The film didn’t do much at the 1990 box office and Hopper’s next film as director was also his last—1994’s CHASERS, a forgettable comic spin on THE LAST DETAIL which played like a goof more than anything. As an actor, he still had TRUE ROMANCE, RED ROCK WEST, SPEED and WATERWORLD (among others) to look forward to as well as 2005’s LAND OF THE DEAD, a performance I have a soft spot for partly because I spotted him in the audience at the Arclight on opening night. Whatever else you want to say about THE HOT SPOT, we all know that it doesn’t represent the pinnacle of Hopper’s cinematic legacy in front of or behind the camera. It is a nice bit of nasty fun however and even if it goes on too long, it has certain moments that I’ll always remember with fondness. Hey, I’m only human. THE HOT SPOT was made by someone who lived one hell of a life and while it’s just one small piece of that legacy, it’s true to its own intentions right up to the very end and he deserved to be proud of it. And while I doubt there are any grand conclusions to reach about Dennis Hopper from this movie, it is interesting to wonder just how much its nastiness and portrayal of dark secrets in a sex-soaked environment says about how he felt about the life he led and the world that was around him. Of course, maybe it was just a movie he felt like making and thought it would be a kick which thinking of his persona certainly seems possible as well. In a People Magazine interview given when this film was released he mused about getting older while raising his newborn son Henry with then-wife Katherine LaNasa and said, “If I take care of myself, I'll be 74 when Henry is 20. That's pretty heavy.” As it turns out, we just lost him at 74 but the age probably seemed much older to him when he said that. The death of Dennis Hopper is a tragedy. The life of Dennis Hopper is legend. This particular film that Dennis Hopper directed…it may not be his masterwork or what people remember him for but I sure wouldn’t want to go through this life without it.

3 comments:

Unknown said...

Fantastic piece, Mr. Peel. The original novel by Charles Williams is pretty fantastic, and definitely worth your time. (Actually, pretty much everything Williams wrote comes recommended.)

le0pard13 said...

This is one I've missed by Hopper, and I'VE GOT TO RECTIFY that. Immediately... especially after reading this fine review of yours, Mr. Peel. Thanks for this.

Unknown said...

I will second the original novel. It is quite good and I found Hopper's film to be pretty faithful to it.

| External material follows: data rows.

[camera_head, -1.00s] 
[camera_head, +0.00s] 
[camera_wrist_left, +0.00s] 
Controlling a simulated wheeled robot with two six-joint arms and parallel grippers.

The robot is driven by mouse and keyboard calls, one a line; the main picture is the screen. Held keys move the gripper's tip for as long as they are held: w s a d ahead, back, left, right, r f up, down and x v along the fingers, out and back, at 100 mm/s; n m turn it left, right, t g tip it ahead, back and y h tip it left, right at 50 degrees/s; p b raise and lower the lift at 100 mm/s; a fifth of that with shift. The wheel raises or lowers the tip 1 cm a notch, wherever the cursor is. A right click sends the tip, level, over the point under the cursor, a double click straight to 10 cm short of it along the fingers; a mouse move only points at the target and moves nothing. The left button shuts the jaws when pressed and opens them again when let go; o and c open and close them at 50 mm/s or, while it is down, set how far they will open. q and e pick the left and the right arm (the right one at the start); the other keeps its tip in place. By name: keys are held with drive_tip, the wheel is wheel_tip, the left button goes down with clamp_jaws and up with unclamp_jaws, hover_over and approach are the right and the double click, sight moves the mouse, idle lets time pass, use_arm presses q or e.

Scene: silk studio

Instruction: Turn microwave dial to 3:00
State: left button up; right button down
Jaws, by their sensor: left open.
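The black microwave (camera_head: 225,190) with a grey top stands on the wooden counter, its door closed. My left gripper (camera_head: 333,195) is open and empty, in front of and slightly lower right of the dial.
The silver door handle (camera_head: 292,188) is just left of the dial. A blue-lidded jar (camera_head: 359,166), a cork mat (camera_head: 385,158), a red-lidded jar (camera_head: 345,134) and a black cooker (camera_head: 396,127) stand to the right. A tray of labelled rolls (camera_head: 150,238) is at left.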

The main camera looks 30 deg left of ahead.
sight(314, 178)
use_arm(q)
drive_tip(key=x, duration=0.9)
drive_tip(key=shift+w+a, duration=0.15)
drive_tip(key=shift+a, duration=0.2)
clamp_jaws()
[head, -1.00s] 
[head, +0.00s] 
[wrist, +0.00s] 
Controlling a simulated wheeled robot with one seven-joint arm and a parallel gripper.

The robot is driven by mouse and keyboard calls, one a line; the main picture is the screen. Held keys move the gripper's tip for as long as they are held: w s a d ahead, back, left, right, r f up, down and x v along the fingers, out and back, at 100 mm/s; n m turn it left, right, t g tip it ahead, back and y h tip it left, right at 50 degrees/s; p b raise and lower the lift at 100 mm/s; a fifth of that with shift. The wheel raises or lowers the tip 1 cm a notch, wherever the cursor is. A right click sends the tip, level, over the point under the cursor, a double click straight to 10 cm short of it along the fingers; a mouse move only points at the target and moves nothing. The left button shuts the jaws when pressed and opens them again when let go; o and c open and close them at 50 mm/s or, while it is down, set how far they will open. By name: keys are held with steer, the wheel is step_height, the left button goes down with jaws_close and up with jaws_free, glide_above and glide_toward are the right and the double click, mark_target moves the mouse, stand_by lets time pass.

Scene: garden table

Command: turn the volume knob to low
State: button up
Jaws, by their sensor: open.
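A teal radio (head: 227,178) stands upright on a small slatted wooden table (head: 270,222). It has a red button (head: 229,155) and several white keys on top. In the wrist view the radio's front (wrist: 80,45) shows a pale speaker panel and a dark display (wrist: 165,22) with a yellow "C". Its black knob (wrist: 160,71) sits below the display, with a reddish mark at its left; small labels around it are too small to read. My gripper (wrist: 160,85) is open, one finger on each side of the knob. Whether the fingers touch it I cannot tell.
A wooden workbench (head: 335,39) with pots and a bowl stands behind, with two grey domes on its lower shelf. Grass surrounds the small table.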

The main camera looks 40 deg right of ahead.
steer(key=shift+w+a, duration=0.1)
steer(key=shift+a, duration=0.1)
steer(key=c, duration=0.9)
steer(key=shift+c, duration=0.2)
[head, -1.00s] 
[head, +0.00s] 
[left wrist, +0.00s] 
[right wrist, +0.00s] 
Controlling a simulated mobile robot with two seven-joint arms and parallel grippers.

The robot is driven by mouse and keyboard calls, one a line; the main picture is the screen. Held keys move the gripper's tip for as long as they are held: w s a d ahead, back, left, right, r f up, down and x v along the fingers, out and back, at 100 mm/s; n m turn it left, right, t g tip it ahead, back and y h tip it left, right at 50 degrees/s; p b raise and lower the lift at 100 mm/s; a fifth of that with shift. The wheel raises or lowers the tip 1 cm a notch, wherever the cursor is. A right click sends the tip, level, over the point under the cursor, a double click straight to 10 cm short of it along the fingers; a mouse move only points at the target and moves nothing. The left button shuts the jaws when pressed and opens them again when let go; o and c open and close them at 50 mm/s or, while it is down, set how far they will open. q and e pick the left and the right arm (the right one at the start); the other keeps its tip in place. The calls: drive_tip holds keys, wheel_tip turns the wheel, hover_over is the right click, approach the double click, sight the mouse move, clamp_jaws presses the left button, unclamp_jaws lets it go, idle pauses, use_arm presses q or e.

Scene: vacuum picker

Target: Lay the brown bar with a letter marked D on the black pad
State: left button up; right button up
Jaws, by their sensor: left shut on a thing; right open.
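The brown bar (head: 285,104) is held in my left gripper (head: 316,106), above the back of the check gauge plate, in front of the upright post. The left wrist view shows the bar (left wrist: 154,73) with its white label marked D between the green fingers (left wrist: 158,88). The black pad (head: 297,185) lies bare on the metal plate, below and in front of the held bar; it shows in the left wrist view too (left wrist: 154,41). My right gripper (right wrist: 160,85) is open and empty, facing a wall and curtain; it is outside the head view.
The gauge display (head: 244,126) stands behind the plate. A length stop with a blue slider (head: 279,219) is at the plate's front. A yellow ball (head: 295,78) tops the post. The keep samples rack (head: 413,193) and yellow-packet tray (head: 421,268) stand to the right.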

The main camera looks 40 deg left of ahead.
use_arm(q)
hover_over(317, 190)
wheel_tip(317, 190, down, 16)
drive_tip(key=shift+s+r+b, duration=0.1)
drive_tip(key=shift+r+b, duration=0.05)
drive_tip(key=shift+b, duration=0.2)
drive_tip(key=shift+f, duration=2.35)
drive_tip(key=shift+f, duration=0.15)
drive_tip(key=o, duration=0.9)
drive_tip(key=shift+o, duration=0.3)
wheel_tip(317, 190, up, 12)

This film kicked off a fantastic run of neo-noir films in the 1990s: THE GRIFTERS, AFTER DARK, MY SWEET, MIAMI BLUES, etc.

I always dug Hopper's film, for many of the reasons you stated so eloquently. And wow, weren't Madsen and Connelly incredible in this film? And not just in the looks dept. but just in the way they inhabited their respective characters.

Oh, and in regards to the rift between Don Johnson and Hopper, the Wikipedia article says:

"The director gave his impressions of working with Johnson: "He wasn't that bad. He has a lot of people with him. He came on to this film with two bodyguards, a cook, a trainer, ah let's see, a helicopter pilot he comes to and from the set in a helicopter, very glamorous let's see, two drivers, a secretary, and, oh yes, his own hair person, his own make-up person, his own wardrobe person. So when he walks to the set he has five people with him." Johnson found Hopper's approach to filmmaking "a little disappointing, I gotta tell you.'"

Furthermore:

"Director Dennis Hopper felt that stars Don Johnson and Virginia Madsen were not as enthusiastic in promoting the film as he would have liked. Hopper said of Johnson that "He says he's not going to do anything for this picture until he reads the reviews." Johnson claims that he was unable to do promotion because he was shooting the film Harley Davidson and the Marlboro Man with Mickey Rourke."